[START Material]
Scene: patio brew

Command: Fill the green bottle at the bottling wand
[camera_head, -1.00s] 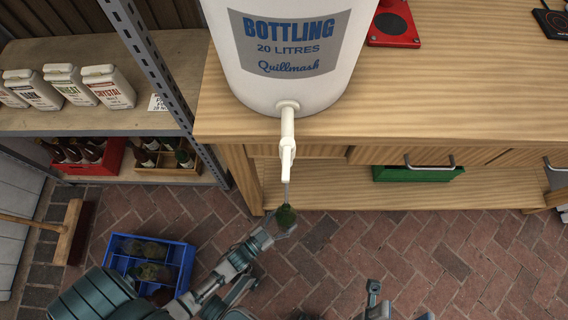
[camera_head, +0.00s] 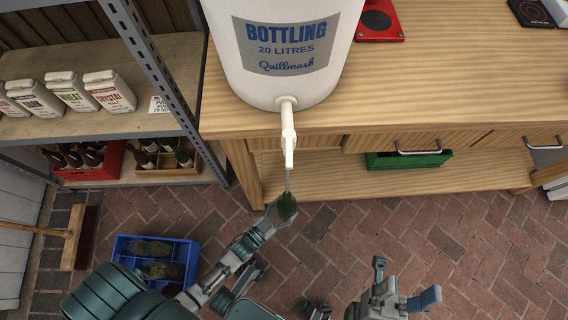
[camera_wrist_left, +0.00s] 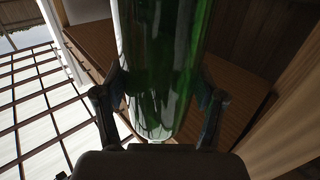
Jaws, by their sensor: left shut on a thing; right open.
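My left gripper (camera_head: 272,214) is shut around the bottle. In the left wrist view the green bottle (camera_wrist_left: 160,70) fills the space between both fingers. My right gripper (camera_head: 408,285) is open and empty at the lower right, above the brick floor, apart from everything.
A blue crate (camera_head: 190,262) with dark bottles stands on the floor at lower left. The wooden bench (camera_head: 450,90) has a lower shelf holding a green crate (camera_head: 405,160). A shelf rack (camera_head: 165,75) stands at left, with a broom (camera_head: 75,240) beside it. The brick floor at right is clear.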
[END Material]
[START Material]
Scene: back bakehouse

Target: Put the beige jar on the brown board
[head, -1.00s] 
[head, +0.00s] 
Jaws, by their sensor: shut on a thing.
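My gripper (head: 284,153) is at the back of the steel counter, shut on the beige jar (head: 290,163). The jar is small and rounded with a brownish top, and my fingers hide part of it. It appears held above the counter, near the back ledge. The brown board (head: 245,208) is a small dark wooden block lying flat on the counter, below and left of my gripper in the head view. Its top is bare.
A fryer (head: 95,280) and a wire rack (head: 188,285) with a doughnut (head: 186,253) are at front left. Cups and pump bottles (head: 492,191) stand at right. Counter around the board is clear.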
[END Material]
Copy exactly, and copy only, the lines from the one with "Scene: patio brew" to the one with "[camera_wrist_left, +0.00s]", ends included. Pictures are not part of the copy.

Scene: patio brew

Command: Fill the green bottle at the bottling wand
[camera_head, -1.00s] 
[camera_head, +0.00s] 
[camera_wrist_left, +0.00s] 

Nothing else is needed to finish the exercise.